= Objective =
Quote every line of the data below as it stands, omitting pictures.

⁂

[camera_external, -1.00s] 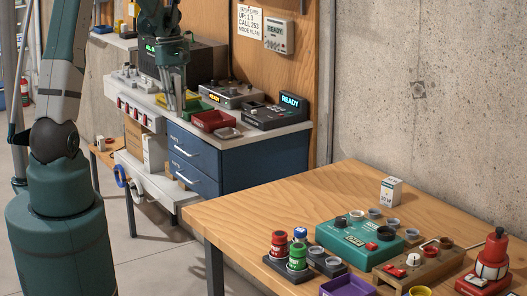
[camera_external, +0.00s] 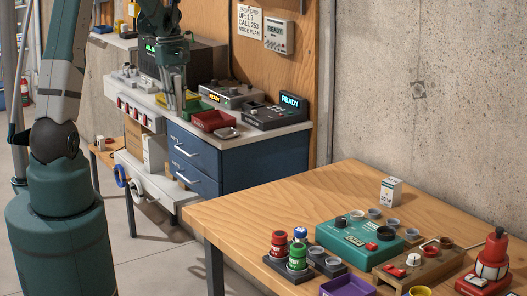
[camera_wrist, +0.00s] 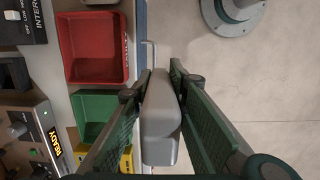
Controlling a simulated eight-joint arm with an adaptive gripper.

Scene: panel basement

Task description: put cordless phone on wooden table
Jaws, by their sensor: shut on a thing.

⁂

= Correct response =
[camera_external, -1.00s] 
[camera_external, +0.00s] 
[camera_wrist, +0.00s] 
Controlling a simulated eight-joint arm with an adaptive gripper.

Scene: panel basement

Task description: put cordless phone on wooden table
Jaws, by their sensor: shut on a thing.

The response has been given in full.